* Job *
Locate the lines where "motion" occurs and copy them as they stand.
____
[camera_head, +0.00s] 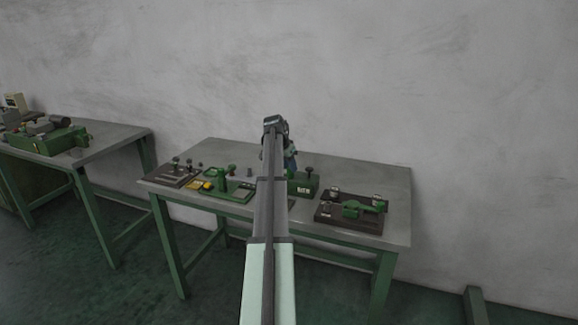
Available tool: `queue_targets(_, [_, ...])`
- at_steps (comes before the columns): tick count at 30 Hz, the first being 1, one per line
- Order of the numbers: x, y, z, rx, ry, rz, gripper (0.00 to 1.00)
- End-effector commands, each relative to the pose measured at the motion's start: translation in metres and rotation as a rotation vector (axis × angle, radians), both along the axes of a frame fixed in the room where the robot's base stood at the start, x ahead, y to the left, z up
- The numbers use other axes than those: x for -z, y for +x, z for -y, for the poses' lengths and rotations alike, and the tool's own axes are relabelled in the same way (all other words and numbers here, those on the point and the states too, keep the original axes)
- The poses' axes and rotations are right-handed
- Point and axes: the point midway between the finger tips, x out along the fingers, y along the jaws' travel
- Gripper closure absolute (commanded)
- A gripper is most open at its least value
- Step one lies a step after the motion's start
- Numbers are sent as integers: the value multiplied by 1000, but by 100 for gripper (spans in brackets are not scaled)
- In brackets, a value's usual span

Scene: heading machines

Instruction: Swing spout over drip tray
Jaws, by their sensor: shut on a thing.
____
* Response to the exercise *
- End-effector commands, each relative to the pose measured at the motion's start: translation in metres and rotation as a rotation vector (axis × angle, radians), both along the axes of a frame fixed in the room where the robot's base stood at the start, x ahead, y to the left, z up
- Step one lies a step after the motion's start

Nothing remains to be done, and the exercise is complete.